Never hard-cut traffic to a cold cache cluster

The initial miss storm can take down your database within seconds. Always warm, gradually roll out, or dual-read.


Failure Modes Summary

Failure Trigger Impact Primary Fix
Stampede Popular key expires All requests hit DB simultaneously Locking or XFetch
Hot key One key gets disproportionate traffic Single cache node saturated L1 cache + key replication
Cold start Cache restart or migration 100% miss rate, DB overloaded Cache warming + gradual rollout
Request pile-up Many concurrent requests for same key Redundant DB queries Request coalescing

How the Giants Handle It

Facebook's Memcached layer handles 10B+ requests/day with a 99.9% hit rate. Their thundering herd mitigation uses lease tokens — the cache issues a lease to exactly one client on a miss; everyone else gets a "wait" response.
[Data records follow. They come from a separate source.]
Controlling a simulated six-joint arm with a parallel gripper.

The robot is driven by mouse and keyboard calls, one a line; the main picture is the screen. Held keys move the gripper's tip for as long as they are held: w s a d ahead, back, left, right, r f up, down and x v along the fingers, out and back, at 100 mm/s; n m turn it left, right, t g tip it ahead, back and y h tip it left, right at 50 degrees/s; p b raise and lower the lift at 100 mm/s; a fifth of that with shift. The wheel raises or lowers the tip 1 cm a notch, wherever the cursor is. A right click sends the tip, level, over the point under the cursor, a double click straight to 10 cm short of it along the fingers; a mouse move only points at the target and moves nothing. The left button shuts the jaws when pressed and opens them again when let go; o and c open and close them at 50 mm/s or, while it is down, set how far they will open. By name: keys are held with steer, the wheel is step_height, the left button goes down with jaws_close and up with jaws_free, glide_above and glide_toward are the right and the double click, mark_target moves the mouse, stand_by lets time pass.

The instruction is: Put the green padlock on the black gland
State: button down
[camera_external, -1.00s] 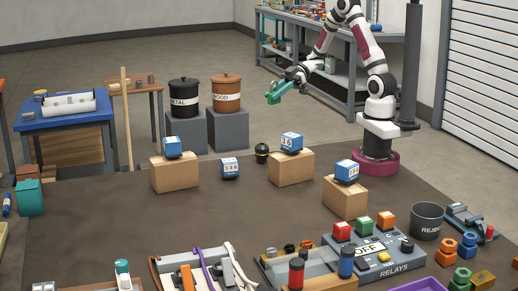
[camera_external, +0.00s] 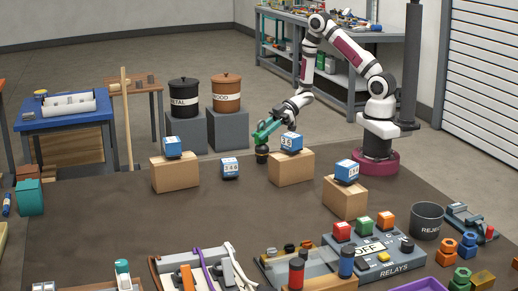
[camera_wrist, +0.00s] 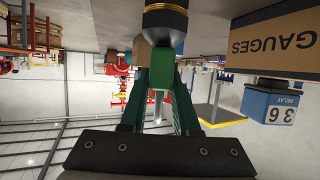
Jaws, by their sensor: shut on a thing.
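The black gland (camera_external: 262,158) stands upright on the dark table, left of the middle cardboard box. My gripper (camera_external: 263,138), with green fingers, is just above the gland in the external view. In the wrist view it is shut on the green padlock (camera_wrist: 158,82), whose small block shows between the fingertips. The padlock appears right beside the gland's end there; I cannot tell whether they touch. In the external view the padlock hardly stands out from the fingers.
A cardboard box (camera_external: 291,170) with a blue relay block (camera_external: 291,142) stands close right of the gland; the box (camera_wrist: 275,42) also shows in the wrist view.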

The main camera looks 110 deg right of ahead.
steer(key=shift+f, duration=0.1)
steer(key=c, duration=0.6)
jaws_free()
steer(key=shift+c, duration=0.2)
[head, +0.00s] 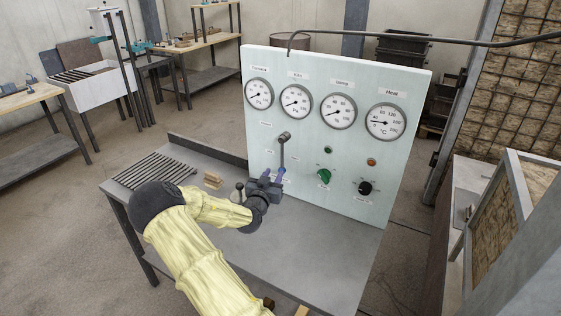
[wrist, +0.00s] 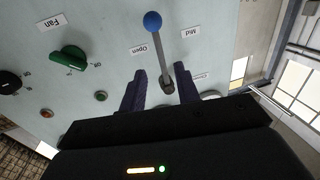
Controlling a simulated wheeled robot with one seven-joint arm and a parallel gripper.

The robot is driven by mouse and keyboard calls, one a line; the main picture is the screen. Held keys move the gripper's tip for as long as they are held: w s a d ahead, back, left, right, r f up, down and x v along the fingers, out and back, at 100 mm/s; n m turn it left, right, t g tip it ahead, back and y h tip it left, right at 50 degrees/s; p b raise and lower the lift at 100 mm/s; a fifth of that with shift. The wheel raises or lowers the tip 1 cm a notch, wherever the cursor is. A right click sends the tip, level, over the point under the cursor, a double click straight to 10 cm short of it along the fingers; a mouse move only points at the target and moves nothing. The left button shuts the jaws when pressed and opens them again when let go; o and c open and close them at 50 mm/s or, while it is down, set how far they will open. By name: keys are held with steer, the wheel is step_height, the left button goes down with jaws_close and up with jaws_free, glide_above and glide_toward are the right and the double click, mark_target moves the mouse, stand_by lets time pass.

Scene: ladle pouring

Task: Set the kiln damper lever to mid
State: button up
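The damper lever (wrist: 174,58) is a grey bar with a blue ball knob on its end. In the wrist view the knob lies between the "Open" label (wrist: 140,48) and the "Mid" label (wrist: 190,32), and a third label beyond is too small to read. My gripper (wrist: 160,70) is open, with its two dark fingers apart and the bar showing between them, nearer the right finger. Whether that finger touches the bar I cannot tell. In the head view my gripper (head: 276,180) is at the lower part of the lever (head: 282,155), partly hiding its end.
The pale panel (head: 390,195) carries several dials above, a green knob (head: 324,176) and a black knob (head: 365,187) right of the lever. The bench front right is mostly clear.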

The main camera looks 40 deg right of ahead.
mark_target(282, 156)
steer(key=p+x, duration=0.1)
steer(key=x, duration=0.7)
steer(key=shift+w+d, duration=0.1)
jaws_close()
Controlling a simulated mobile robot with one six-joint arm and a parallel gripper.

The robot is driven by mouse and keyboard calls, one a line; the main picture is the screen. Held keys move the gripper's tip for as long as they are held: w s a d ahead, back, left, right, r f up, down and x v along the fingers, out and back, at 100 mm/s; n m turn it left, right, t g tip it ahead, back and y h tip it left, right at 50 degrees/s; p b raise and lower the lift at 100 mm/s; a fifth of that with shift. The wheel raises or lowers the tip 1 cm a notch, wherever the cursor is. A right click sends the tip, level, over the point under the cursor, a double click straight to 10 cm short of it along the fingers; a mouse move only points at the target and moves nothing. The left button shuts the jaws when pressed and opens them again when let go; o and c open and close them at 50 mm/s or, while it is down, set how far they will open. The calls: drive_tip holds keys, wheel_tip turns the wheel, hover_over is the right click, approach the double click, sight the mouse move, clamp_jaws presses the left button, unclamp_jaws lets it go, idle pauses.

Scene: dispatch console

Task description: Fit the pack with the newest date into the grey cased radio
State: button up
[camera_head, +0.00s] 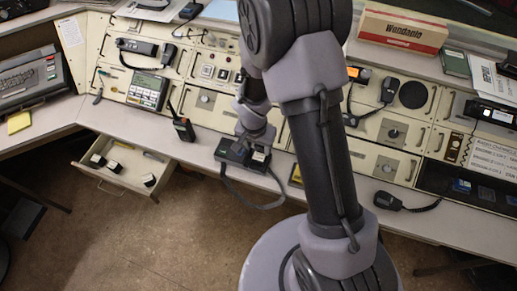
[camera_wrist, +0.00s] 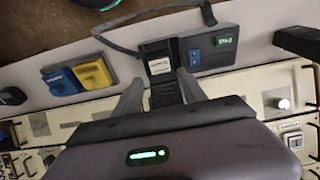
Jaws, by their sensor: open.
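A dark grey radio case with a strap lies on the counter in the head view (camera_head: 228,153), and it also shows in the wrist view (camera_wrist: 212,62), with a small green display and a blue patch. A dark pack with a white label (camera_wrist: 158,66) sits at the case's end. I cannot tell whether it is fully seated or held above. My gripper (camera_wrist: 160,78) is open, its fingers on either side of the pack, with no clear contact. In the head view my gripper (camera_head: 250,143) is over the case. The label's date is unreadable.
An open drawer (camera_head: 128,181) at left holds several small dark packs with white labels. A handheld radio (camera_head: 184,129) stands left of the case. Blue (camera_wrist: 62,82) and yellow (camera_wrist: 93,76) blocks sit side by side on the counter. A hand microphone (camera_head: 388,201) lies at right.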

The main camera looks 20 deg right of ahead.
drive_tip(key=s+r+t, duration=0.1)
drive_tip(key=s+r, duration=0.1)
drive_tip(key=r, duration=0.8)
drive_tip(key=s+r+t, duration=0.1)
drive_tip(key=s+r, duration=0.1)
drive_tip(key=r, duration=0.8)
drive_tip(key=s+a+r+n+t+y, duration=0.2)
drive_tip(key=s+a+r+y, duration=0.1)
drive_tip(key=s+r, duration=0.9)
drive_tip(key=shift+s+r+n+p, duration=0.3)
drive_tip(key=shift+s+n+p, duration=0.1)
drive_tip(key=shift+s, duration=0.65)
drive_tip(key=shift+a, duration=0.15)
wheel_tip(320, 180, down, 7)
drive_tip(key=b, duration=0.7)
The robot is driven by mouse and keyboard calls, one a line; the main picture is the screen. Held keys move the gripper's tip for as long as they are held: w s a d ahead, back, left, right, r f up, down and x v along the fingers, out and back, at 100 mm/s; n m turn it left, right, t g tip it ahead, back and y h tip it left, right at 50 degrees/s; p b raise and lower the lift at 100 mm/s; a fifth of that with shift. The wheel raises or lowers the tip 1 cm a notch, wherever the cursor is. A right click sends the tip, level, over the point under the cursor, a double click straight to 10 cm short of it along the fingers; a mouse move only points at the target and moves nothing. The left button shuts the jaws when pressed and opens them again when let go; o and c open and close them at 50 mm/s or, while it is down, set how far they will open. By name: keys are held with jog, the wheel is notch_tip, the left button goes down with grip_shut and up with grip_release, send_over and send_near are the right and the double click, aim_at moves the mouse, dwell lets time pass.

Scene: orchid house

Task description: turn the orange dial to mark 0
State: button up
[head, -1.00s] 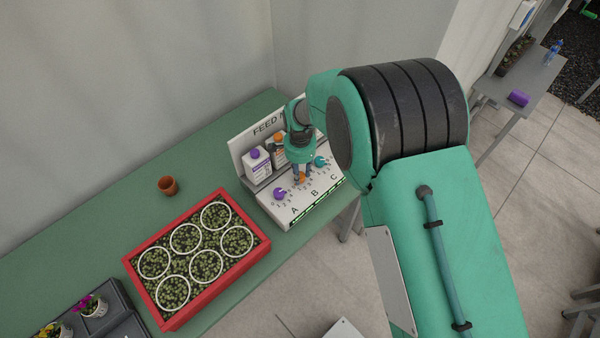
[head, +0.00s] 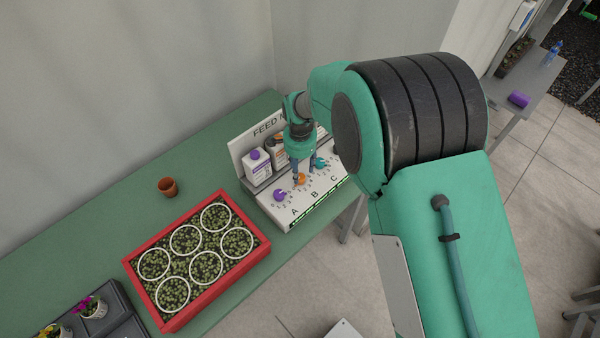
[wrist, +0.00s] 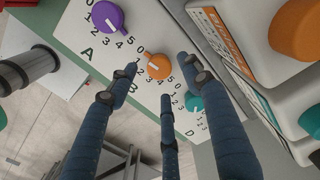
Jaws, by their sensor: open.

Netflix's EVCache processes 30M+ ops/sec. They combine L1 caches, zone-aware replication, and gradual warming during deployments. When a node dies, traffic redistributes with warm-up throttling to prevent cascading failures.


Interview Tip

Interviewers love asking "what happens when your cache goes down?" Have a ready answer: cache warming to pre-populate hot keys, gradual rollout to avoid a miss storm, and graceful degradation (serve from the database at reduced capacity with aggressive rate limiting). Saying "we'd just restart the cache" is the answer that gets you passed over. Explaining the cold start problem and its solutions is the answer that gets you hired.